Dataset records

>> begin

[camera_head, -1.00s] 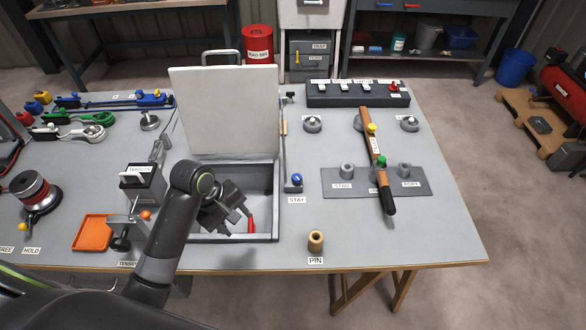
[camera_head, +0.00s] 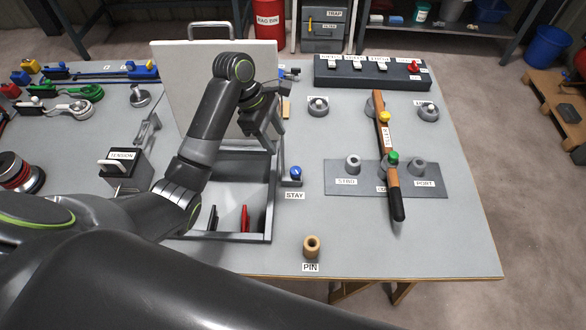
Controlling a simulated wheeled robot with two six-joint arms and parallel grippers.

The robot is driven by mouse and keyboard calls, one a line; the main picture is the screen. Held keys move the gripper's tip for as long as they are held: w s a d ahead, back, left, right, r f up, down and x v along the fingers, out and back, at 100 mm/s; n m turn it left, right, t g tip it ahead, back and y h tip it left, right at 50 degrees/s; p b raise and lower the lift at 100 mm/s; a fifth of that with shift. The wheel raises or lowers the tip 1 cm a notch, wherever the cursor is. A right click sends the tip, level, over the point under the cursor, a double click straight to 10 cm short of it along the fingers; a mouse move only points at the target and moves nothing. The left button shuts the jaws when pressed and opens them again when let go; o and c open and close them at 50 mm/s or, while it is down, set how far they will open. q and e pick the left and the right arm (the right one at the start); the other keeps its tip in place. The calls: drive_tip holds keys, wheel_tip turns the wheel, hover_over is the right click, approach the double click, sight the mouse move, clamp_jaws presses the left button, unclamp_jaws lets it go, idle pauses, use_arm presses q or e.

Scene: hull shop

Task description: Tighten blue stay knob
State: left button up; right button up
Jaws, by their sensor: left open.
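The blue stay knob (camera_head: 295,172) sits on a small grey block on the bench, just behind the STAY label (camera_head: 295,195). The open lid (camera_head: 170,90) is a pale upright panel at the back of the grey locker box (camera_head: 268,215). My left gripper (camera_head: 270,143) is open and empty, in front of the lid's right edge. In the picture it is up and left of the blue knob, apart from it. It hides part of the lid and of the stay's run. My right gripper is not in view.
A red item (camera_head: 245,219) lies in the box. To the right are the wooden tiller (camera_head: 388,150), a grey plate (camera_head: 345,186) with sockets, and a black switch box (camera_head: 370,75). A wooden pin (camera_head: 311,247) stands at the front edge. My dark arm link covers the lower left.

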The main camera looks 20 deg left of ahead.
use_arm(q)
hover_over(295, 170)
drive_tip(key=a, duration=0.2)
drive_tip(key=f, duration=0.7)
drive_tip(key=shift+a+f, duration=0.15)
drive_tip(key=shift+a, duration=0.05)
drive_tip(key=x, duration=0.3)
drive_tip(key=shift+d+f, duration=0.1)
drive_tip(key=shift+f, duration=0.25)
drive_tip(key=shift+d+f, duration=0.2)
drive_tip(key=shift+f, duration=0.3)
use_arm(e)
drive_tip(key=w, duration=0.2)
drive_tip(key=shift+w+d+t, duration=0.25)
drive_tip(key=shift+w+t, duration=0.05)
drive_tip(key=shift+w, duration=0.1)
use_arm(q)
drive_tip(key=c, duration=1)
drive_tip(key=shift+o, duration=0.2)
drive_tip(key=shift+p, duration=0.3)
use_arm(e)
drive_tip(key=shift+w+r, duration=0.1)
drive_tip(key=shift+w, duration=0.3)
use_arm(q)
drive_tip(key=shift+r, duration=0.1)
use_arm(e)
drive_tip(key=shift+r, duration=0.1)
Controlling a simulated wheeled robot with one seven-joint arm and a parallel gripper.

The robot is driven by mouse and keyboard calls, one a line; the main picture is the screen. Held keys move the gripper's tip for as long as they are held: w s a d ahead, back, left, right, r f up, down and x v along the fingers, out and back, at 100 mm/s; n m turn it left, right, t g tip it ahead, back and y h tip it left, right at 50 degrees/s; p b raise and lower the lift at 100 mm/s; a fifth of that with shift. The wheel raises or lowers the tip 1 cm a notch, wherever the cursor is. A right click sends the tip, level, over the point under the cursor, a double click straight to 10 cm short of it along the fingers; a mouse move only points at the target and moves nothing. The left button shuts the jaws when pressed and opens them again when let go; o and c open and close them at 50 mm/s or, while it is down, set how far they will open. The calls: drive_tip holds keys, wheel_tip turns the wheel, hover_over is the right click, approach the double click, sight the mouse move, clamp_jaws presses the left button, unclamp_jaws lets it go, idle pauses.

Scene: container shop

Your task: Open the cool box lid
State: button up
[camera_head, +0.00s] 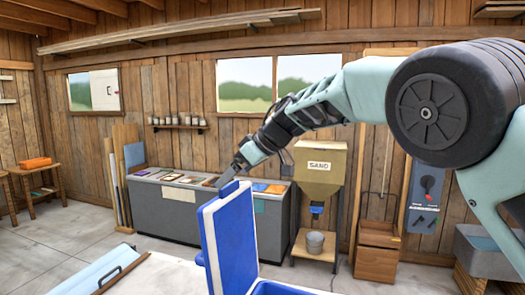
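The cool box (285,288) is blue and sits at the bottom of the head view, mostly cut off by the frame edge. Its lid (235,245) stands raised, close to upright, with a blue face and a pale rim along its left and top edges. My gripper (231,174) is at the top edge of the lid, pointing down and left. Its fingertips are close to or touching that edge; I cannot tell which. The fingers are small and seen side-on, so their opening is unclear.
A white surface (165,275) with a blue part and a dark handle (110,279) lies at lower left. Behind stand a grey counter (165,212), a sand hopper (319,168) over a bucket (315,242), and a wooden cabinet (377,262). Concrete floor (45,245) is clear at left.

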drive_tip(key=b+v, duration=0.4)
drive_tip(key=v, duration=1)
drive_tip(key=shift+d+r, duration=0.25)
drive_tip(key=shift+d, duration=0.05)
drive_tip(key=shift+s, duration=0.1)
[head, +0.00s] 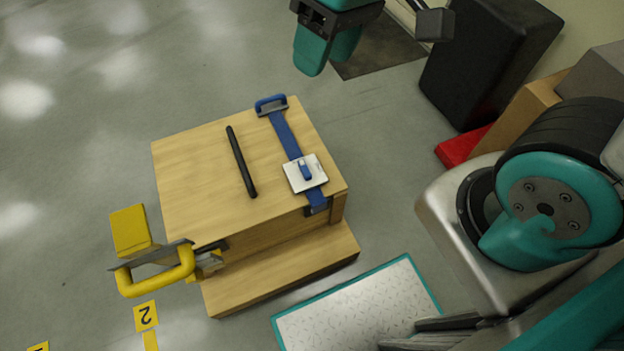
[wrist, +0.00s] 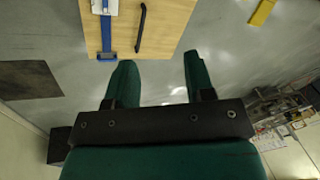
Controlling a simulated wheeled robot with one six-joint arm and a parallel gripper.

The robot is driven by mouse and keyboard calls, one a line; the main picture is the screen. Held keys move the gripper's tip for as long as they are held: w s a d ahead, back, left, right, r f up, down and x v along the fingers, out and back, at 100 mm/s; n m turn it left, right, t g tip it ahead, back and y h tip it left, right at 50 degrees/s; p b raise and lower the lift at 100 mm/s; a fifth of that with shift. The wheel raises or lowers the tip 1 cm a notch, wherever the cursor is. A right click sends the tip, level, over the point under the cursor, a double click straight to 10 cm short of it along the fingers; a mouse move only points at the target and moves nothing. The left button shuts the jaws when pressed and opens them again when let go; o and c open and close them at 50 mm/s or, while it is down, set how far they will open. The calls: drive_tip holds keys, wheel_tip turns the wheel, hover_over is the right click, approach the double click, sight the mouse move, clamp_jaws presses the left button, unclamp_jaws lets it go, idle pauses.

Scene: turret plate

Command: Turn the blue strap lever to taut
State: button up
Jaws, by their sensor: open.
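The blue strap lever (head: 305,169) sits on a square pale metal plate (head: 291,179) on top of a wooden box (head: 200,175). The blue strap (head: 286,133) runs across the box top, under or through the plate, from a blue-handled buckle (head: 271,104) at the far edge to the near edge. My gripper (head: 328,55) is open and empty, beyond the box's far edge and apart from the lever. In the wrist view my gripper (wrist: 158,78) shows two spread green fingers, with the strap (wrist: 106,35) ahead and the plate (wrist: 105,6) cut off by the top edge.
A black bar handle (head: 241,161) lies on the box top beside the strap. A yellow handle assembly (head: 155,270) projects from the box's left near corner. A black case (head: 485,60) and a red item (head: 461,146) stand right. Open floor (head: 80,120) lies left.

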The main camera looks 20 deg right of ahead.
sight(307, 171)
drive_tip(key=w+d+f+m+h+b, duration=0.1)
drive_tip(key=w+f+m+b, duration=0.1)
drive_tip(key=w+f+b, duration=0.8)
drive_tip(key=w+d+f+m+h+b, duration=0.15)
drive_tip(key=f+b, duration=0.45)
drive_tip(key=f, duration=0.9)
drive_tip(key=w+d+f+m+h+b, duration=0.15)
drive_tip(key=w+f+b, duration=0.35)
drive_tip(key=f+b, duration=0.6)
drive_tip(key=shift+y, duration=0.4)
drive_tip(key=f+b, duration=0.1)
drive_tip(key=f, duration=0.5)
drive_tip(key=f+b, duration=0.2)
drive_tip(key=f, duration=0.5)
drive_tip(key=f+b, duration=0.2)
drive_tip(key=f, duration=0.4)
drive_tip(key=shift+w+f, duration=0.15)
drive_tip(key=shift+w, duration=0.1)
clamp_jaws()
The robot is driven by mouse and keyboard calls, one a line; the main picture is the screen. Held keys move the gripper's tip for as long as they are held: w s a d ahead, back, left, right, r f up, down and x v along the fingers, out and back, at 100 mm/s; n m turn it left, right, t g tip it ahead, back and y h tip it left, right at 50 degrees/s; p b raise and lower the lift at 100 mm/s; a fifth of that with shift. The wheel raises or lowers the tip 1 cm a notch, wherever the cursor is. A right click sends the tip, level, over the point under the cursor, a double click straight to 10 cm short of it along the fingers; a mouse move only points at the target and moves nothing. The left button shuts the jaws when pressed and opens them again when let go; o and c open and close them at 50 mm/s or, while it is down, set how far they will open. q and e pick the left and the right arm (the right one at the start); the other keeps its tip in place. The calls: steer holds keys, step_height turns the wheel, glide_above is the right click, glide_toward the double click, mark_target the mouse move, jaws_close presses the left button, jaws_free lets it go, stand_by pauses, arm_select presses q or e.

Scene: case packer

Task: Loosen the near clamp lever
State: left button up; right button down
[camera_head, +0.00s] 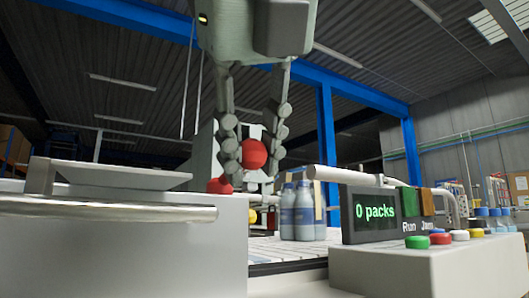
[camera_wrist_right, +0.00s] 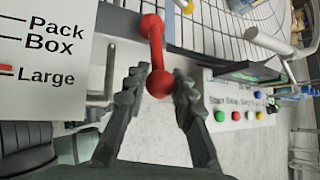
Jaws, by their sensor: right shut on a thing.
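The near clamp lever (camera_wrist_right: 155,52) is a red bar with a round knob at each end, seen in the wrist view. In the head view its larger red knob (camera_head: 255,154) sits between my fingers, and a second red knob (camera_head: 219,186) shows lower left. My right gripper (camera_head: 254,150) hangs down from above, shut on the lever's knob. In the wrist view the right gripper (camera_wrist_right: 160,88) has one finger on each side of the knob. My left gripper is not in view.
A display (camera_head: 374,212) reading "0 packs" and a button panel (camera_head: 440,262) are at right. A metal rail (camera_head: 110,210) runs along the left housing. A yellow knob (camera_wrist_right: 187,7) lies beyond the lever.

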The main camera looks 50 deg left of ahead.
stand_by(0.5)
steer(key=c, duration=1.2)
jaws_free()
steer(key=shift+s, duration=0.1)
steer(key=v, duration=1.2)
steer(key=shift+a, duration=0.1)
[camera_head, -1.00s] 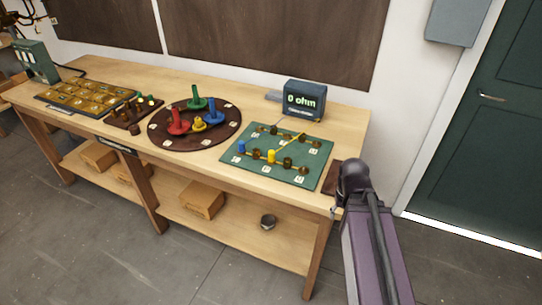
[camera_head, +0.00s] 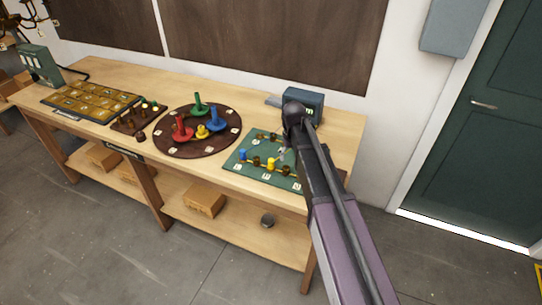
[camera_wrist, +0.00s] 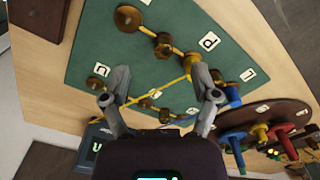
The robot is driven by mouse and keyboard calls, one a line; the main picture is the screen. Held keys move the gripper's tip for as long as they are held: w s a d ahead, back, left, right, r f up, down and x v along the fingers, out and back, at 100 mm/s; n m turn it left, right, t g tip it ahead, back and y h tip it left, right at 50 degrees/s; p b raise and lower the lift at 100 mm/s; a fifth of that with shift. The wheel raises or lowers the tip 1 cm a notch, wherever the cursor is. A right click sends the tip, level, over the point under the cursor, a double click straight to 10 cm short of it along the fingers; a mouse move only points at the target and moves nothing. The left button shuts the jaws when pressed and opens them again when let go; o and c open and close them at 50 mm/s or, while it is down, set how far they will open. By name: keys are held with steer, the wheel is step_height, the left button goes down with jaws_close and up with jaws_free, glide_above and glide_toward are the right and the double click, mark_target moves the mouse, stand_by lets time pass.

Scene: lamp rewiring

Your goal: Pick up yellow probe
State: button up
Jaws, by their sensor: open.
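The yellow probe (camera_head: 271,163) stands upright on the green board (camera_head: 234,166), in the near row of posts. In the wrist view its yellow top (camera_wrist: 192,60) shows just beyond the right fingertip, partly hidden, with a yellow lead (camera_wrist: 160,88) running down-left. My gripper (camera_wrist: 162,76) is open and empty above the green board, its fingers spread to either side of the lead. I cannot tell whether a finger touches anything. In the head view my arm covers the right part of the board.
A blue probe (camera_head: 242,154) stands left of the yellow one. A meter (camera_head: 304,100) is behind the board. A round brown board (camera_head: 168,146) with red, green, blue and yellow pegs lies to the left. Brass posts (camera_wrist: 163,44) crowd the green board.

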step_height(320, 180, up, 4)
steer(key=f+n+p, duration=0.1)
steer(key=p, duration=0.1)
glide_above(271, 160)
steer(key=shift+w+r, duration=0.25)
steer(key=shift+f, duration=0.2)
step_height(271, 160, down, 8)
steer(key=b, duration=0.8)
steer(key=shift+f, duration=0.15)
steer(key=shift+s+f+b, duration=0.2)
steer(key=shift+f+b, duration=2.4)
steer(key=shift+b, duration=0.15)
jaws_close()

>> end

DO THIS: Please restate the material above line by line, exactly, beginning at its first line and ending with the line that contains "Scene: hull shop", without any pictures.

RIGHT ANSWER:
[camera_head, -1.00s] 
[camera_head, +0.00s] 
Controlling a simulated wheeled robot with two six-joint arms and parallel grippers.

The robot is driven by mouse and keyboard calls, one a line; the main picture is the screen. Held keys move the gripper's tip for as long as they are held: w s a d ahead, back, left, right, r f up, down and x v along the fingers, out and back, at 100 mm/s; n m turn it left, right, t g tip it ahead, back and y h tip it left, right at 50 degrees/s; p b raise and lower the lift at 100 mm/s; a fifth of that with shift. The wheel raises or lowers the tip 1 cm a notch, wherever the cursor is. A right click sends the tip, level, over the point under the cursor, a double click straight to 10 cm short of it along the fingers; a mouse move only points at the target and moves nothing. The left button shuts the jaws when pressed and opens them again when let go; o and c open and close them at 50 mm/s or, while it is down, set how far they will open. q and e pick the left and the right arm (the right one at the start); the other keeps its tip in place. The calls: drive_tip holds keys, wheel_tip turns the wheel, hover_over is the right click, approach the double click, sight the mouse move, clamp_jaws presses the left button, unclamp_jaws lets it go, idle pauses, use_arm presses q or e.

Scene: hull shop

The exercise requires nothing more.